In order to account for gaps in available UAV datasets, our research focuses on synthetic data generation to augment real world data when training perception algorithms. In particular, we focus on Neural Radiance Fields (NeRF) to capture the 3-dimensional structure of a scene and render novel views with photorealistic fidelity. Accomplishments include developing a pipeline for rendering novel data as well as ground truth labels such as bounding boxes, extending existing state of the art dynamic NeRF algorithms to handle difficult UAV scenes, and developing a new NeRF technique, Tiered K-planes, to increase the fidelity of small dynamic portions of a scene when compared with previous state of the art neural rendering methods.

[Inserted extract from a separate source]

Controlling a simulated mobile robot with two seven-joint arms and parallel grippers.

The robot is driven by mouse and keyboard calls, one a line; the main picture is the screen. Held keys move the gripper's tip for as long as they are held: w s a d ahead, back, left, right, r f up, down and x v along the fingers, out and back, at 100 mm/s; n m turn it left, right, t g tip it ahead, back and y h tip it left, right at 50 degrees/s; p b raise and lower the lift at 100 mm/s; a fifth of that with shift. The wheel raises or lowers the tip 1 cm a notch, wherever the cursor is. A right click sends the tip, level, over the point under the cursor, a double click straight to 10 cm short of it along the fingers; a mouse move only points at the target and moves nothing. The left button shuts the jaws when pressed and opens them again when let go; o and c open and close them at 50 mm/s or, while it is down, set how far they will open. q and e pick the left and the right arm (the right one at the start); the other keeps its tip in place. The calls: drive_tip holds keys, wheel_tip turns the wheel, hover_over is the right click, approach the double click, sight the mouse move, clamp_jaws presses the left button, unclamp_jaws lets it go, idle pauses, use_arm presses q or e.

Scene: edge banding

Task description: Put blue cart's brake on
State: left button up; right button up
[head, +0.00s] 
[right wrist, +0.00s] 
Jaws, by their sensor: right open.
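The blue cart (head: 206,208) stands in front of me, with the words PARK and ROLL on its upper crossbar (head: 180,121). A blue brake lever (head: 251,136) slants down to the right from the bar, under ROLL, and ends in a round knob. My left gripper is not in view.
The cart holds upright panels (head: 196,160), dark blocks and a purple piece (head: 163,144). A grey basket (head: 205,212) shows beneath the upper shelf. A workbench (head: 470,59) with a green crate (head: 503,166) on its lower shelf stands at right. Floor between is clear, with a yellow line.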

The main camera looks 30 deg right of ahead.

Ongoing and future work includes a NeRF algorithm that incorporates “shared feature vectors” in order to leverage mutual information within a scene and extrapolate on viable novel view imagery from available training camera pose trajectories as well as a “codex” of feature vectors amongst independent scenes that can accelerate the training of new scenes and further extrapolate on the novelty of rendered camera poses from scenes with extremely limited training trajectories, e.g. fixed camera positions.
Bio

Christopher Maxey is a PhD student in the Department of Computer Science at the University of Maryland, College Park, working under the supervision of Professor Dinesh Manocha. His research spans Computer Vision, Robotics and Neural Rendering methods. He holds both a Bachelor's and a Master's degree in Mechanical Engineering as well as a Bachelor’s degree in Computer Science from the University of Maryland. His current work centers on using neural radiance fields to augment existing but limited real world data for training UAV perception algorithms.